(Rows from a robot dataset)

= = =

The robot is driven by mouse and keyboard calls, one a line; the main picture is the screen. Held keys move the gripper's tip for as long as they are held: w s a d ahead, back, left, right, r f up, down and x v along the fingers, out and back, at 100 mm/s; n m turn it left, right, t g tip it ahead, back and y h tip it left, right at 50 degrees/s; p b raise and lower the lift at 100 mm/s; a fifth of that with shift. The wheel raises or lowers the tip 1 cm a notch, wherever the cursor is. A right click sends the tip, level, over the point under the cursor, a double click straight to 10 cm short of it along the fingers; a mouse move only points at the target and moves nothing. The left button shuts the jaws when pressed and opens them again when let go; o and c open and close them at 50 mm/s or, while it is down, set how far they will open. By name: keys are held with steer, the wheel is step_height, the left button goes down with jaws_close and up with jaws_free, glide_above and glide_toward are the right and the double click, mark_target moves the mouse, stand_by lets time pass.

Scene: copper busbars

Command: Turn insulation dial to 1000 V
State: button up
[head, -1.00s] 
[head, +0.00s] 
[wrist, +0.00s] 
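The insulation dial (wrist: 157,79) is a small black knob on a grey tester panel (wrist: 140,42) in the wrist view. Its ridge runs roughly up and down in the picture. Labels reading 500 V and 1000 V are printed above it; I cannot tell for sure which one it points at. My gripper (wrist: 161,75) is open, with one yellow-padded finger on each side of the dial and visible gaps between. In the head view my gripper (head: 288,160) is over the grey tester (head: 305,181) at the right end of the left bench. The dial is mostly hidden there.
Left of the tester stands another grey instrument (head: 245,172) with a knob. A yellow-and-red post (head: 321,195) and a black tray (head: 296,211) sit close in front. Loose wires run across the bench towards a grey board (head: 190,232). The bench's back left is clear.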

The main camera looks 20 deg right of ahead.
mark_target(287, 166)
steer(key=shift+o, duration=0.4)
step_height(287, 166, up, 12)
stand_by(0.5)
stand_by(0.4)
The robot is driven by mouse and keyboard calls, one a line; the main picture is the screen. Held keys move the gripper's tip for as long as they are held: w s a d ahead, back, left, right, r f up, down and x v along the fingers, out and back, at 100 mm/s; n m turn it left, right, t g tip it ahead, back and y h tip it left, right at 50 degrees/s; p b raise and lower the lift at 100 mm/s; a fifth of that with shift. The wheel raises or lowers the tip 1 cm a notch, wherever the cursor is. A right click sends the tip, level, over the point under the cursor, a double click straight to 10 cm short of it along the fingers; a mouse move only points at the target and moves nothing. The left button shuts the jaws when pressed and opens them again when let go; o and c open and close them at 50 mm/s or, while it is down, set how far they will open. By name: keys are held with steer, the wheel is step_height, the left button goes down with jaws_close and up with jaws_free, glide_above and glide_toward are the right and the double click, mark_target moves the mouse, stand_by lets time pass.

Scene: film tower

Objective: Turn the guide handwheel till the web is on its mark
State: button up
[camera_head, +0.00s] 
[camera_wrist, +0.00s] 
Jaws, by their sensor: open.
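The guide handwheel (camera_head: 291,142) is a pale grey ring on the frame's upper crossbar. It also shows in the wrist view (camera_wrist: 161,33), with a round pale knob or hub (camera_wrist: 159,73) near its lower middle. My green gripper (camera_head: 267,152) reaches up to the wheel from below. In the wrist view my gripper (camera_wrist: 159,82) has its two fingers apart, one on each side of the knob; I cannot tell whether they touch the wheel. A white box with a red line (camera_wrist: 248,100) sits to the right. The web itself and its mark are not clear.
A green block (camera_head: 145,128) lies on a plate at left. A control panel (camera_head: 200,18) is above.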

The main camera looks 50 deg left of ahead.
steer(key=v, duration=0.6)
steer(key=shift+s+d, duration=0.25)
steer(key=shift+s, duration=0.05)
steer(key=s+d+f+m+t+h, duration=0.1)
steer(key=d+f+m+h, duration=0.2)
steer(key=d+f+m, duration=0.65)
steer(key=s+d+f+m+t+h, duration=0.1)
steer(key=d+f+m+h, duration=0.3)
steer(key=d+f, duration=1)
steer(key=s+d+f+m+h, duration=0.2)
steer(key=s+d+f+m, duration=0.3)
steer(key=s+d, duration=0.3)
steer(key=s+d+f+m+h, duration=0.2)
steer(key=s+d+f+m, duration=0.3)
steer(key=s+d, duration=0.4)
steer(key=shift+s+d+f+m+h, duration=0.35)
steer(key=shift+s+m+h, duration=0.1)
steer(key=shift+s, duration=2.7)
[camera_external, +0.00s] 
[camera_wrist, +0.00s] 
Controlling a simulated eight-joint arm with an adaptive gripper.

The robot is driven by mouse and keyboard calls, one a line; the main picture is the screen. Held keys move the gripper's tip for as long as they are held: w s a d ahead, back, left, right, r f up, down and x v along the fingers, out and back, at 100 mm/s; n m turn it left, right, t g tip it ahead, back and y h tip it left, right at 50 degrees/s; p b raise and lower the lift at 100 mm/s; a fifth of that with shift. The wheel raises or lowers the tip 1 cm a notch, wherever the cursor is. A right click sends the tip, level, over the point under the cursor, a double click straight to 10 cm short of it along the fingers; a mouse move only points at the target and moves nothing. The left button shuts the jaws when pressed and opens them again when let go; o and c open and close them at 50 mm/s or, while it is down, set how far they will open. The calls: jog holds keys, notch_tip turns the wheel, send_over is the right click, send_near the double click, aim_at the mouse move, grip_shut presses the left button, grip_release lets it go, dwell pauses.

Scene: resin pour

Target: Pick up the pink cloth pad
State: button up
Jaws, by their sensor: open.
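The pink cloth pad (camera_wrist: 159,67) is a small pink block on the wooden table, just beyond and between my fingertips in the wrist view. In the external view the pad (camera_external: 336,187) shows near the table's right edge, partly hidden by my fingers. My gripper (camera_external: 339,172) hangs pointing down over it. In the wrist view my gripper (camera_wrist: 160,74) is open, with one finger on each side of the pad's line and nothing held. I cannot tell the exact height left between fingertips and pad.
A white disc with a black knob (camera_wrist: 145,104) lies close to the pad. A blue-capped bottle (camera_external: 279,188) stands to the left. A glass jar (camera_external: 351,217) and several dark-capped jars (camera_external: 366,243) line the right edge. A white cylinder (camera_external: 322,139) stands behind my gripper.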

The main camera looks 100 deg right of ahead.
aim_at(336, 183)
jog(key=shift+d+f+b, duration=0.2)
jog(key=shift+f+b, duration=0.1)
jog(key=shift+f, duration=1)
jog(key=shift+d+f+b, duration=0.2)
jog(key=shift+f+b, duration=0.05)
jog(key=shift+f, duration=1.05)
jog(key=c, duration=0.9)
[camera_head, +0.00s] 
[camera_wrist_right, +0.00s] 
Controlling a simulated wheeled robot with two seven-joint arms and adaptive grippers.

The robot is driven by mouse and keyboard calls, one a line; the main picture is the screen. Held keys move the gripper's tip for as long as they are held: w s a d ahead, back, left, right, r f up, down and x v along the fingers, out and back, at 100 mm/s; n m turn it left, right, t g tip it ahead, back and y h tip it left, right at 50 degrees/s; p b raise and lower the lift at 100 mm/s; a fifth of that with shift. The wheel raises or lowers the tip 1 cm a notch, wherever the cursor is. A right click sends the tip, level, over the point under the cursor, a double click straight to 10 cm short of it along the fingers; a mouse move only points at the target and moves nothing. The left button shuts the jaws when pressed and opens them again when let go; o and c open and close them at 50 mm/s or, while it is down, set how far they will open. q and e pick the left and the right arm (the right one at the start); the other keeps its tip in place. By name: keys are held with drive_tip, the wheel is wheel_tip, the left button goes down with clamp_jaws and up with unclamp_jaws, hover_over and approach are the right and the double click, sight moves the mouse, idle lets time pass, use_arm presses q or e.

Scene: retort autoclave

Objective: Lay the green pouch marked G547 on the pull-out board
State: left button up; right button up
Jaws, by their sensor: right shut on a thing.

= = =

TASK OBJECTIVE: Exactly as written, please reproduce the lines from the first line of the data to the line containing "[head, +0.00s]", inclusive, and nothing else.

EXPECTED ANSWER:
The robot is driven by mouse and keyboard calls, one a line; the main picture is the screen. Held keys move the gripper's tip for as long as they are held: w s a d ahead, back, left, right, r f up, down and x v along the fingers, out and back, at 100 mm/s; n m turn it left, right, t g tip it ahead, back and y h tip it left, right at 50 degrees/s; p b raise and lower the lift at 100 mm/s; a fifth of that with shift. The wheel raises or lowers the tip 1 cm a notch, wherever the cursor is. A right click sends the tip, level, over the point under the cursor, a double click straight to 10 cm short of it along the fingers; a mouse move only points at the target and moves nothing. The left button shuts the jaws when pressed and opens them again when let go; o and c open and close them at 50 mm/s or, while it is down, set how far they will open. By name: keys are held with steer, the wheel is step_height, the left button goes down with jaws_close and up with jaws_free, glide_above and glide_toward are the right and the double click, mark_target moves the mouse, stand_by lets time pass.

Scene: copper busbars

Command: Turn insulation dial to 1000 V
State: button up
[head, -1.00s] 
[head, +0.00s] 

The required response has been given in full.